▶ _Brief_
State the number of lines in the material below that have "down" in them, without any other text.

═════ Data supplied

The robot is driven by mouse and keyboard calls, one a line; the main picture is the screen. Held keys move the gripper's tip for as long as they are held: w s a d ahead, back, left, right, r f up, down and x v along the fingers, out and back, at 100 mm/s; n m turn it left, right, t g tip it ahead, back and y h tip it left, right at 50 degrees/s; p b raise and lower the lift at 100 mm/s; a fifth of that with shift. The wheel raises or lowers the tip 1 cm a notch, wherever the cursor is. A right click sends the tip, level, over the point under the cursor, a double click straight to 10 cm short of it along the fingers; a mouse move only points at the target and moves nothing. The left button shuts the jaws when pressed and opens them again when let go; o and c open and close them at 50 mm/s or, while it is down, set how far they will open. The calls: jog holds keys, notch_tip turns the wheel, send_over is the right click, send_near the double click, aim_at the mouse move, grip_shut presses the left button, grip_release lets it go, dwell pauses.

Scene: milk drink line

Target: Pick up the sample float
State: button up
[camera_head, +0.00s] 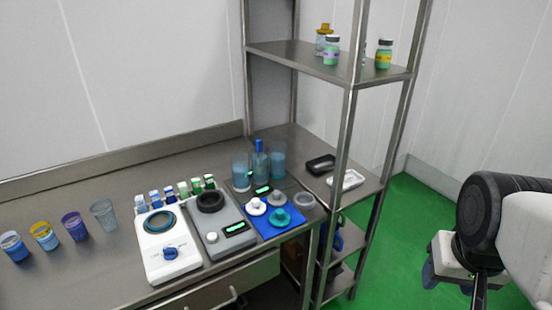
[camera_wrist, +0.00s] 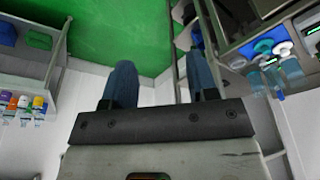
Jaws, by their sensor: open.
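No object is plainly marked as the sample float, and I cannot tell which one it is.
A white device (camera_head: 166,262) and a grey scale (camera_head: 225,240) stand left of the mat. Several cups stand farther left, including a purple one (camera_head: 74,226). A metal rack (camera_head: 346,150) rises beside the bench. Green floor (camera_head: 405,240) lies open between rack and arm.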

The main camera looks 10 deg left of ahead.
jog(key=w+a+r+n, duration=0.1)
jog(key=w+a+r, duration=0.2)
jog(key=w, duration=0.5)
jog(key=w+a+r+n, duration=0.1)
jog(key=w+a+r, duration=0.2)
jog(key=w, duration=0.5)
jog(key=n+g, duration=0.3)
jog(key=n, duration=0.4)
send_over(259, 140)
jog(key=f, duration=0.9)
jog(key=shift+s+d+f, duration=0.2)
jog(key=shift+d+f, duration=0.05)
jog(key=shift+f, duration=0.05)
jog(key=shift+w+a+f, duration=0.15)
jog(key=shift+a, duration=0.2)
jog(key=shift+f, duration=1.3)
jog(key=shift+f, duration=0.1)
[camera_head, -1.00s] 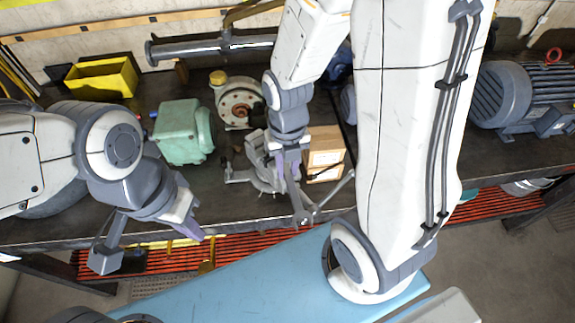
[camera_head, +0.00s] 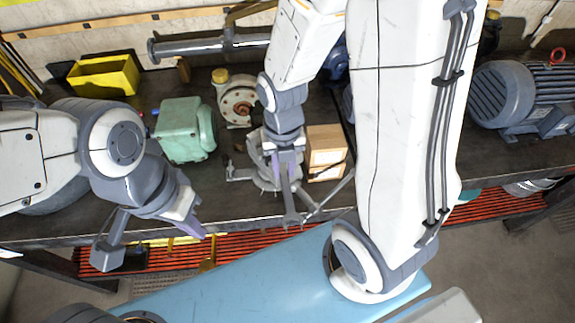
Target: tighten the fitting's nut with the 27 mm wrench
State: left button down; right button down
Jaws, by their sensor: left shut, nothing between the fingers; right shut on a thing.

══════════

▶ _Complete response_
2